Enfin, lorsque le jeune roi fut rassasié de sang, il fit publier à son de trompe que le peuple eût à se rassembler sur la place du Palais ; et là, assis sur un trône étincelant d'or et de pierreries, il fit lire par son chancelier, Pierre d'Orgemont, le discours suivant : « Manants et bourgeois de Paris, vous avez mérité mille morts pour avoir massacré les maltôtiers au lieu de payer vos impôts ! ne savez-vous pas que les rois ont reçu de Dieu le pouvoir de prendre vos biens, vos femmes et vos enfants, et même votre vie, sans que vous ayez le droit de faire entendre un murmure ? Ainsi, vous qui avez eu l'audace de vous révolter, tremblez sur la punition de vos crimes, car Charles le Bienaimé est juste, et il vous fera une justice terrible ».

Cependant il eût l'air de se laisser fléchir et il exigea que Paris lui versât vingt millions de francs.

Massacre des Vaudois 1488. ‒ Le pape Innocent VIII, décrète la disparition des Vaudois, secte chrétienne qui n'admettait d'autre source de foi, que l'Ancien et le Nouveau Testament et n'admettait par la confession auriculaire, ni le culte des saints, ni le jeûne.

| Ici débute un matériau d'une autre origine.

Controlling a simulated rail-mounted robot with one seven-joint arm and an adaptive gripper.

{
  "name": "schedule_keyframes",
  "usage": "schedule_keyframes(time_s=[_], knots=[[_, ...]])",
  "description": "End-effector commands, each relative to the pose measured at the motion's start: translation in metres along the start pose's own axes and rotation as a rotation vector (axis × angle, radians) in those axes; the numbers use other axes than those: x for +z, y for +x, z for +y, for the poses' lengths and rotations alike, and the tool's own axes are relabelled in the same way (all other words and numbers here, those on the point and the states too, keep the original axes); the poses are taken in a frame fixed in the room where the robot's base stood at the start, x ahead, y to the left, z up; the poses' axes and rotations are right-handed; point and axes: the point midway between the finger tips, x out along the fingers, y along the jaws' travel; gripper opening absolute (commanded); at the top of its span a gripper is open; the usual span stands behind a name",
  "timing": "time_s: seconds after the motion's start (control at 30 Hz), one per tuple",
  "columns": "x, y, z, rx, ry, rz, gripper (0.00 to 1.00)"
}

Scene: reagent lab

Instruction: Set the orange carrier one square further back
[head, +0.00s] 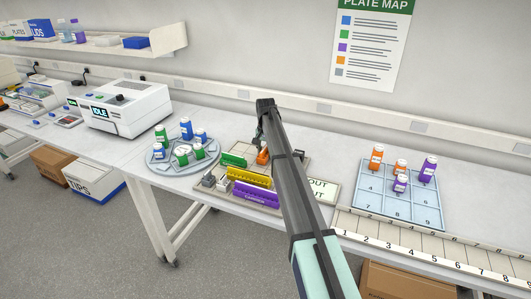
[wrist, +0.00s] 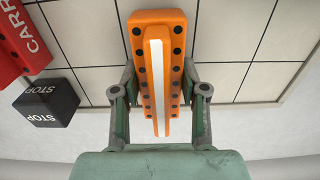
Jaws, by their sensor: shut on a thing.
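The orange carrier (wrist: 174,50) is a long block with a white stripe along its top and rows of dark holes. In the wrist view it lies between the two fingers of my gripper (wrist: 159,95), which are shut on its sides. Light squares of the gridded board (wrist: 235,40) show beneath and around it. I cannot tell whether the carrier touches the board or hangs just above it. In the head view only a small part of the orange carrier (head: 262,157) shows, because my arm covers the rest and much of the board's right side.
A red carrier (wrist: 22,45) and a black STOP block (wrist: 46,102) are left of the orange carrier in the wrist view. Green (head: 233,159), yellow (head: 249,177) and purple (head: 256,195) carriers stand on the board. A round bottle rack (head: 158,156) is left of the board.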

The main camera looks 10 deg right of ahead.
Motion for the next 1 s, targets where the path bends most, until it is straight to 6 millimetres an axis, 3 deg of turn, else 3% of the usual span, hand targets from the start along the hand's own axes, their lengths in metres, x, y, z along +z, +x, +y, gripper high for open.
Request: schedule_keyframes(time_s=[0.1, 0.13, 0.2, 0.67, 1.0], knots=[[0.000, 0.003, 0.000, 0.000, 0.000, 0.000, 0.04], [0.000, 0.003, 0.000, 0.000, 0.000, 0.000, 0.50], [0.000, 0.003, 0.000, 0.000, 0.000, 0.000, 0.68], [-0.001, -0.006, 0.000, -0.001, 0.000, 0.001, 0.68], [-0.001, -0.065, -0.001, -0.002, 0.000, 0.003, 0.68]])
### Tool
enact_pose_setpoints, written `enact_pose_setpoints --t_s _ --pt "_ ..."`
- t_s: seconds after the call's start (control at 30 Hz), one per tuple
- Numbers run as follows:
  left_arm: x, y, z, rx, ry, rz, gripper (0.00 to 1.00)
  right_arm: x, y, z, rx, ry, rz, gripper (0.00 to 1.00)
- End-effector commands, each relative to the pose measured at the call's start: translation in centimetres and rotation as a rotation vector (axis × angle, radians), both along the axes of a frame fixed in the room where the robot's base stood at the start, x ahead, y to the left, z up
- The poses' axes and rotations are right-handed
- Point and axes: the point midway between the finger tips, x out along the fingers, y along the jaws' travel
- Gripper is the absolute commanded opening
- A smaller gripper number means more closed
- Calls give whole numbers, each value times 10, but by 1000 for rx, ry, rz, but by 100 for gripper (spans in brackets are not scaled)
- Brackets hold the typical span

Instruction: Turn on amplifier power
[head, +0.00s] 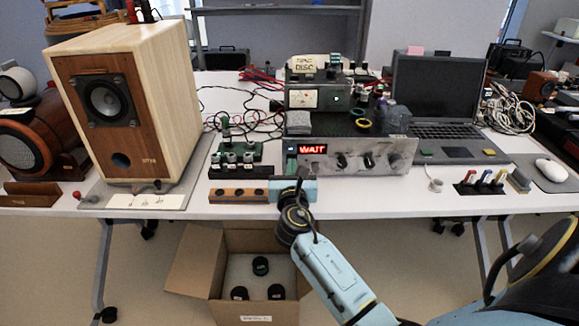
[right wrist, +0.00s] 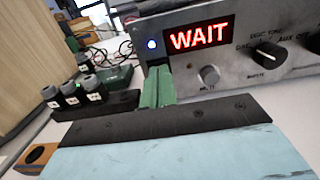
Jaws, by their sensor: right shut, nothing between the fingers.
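The amplifier (head: 375,157) is the silver-fronted unit at the middle of the table, with dark knobs. Its display (head: 312,149) glows red with the word WAIT, and it is large in the right wrist view (right wrist: 199,36). A blue light (right wrist: 152,44) is lit left of the display. My right gripper (head: 291,167) is shut and empty at the lower left of the amplifier front. Its green fingers (right wrist: 157,88) are close below the blue light. I cannot tell whether they touch the panel. They hide that part of the panel. My left gripper is not in view.
A wooden speaker (head: 160,80) stands on the left. A black block with grey-topped plugs (head: 232,170) and a wooden block (head: 235,196) sit left of my right gripper. A laptop (head: 437,90) stands on the right. An open cardboard box (head: 240,310) is below the table's front edge.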

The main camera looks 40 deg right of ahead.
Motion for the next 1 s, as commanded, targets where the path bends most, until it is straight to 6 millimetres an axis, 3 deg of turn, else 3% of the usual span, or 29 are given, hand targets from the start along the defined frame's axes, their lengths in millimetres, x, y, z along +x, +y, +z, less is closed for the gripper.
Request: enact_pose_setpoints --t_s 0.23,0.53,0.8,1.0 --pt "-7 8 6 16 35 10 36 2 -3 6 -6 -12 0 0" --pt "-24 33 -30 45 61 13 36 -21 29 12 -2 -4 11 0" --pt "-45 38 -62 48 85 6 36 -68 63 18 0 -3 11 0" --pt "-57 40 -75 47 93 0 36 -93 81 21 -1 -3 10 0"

Voici en quels termes Perrin raconte cette persécution : « Albert, archidiacre de Crémone, ayant été envoyé en France par Innocent VIII pour exterminer les Vaudois, obtint du roi l'autorisation de procéder contre eux sans formes judiciaires, et seulement avec l'assistance de Jacques de Lapalu, lieutenant du roi, et du conseiller maître Jean Rabot. Ils se rendirent au Val de Loyse à la tête d'une bande de soldats pour en exterminer les habitants. Mais, à leur approche, ceux-ci s'étaient enfuis et cachés dans les cavernes...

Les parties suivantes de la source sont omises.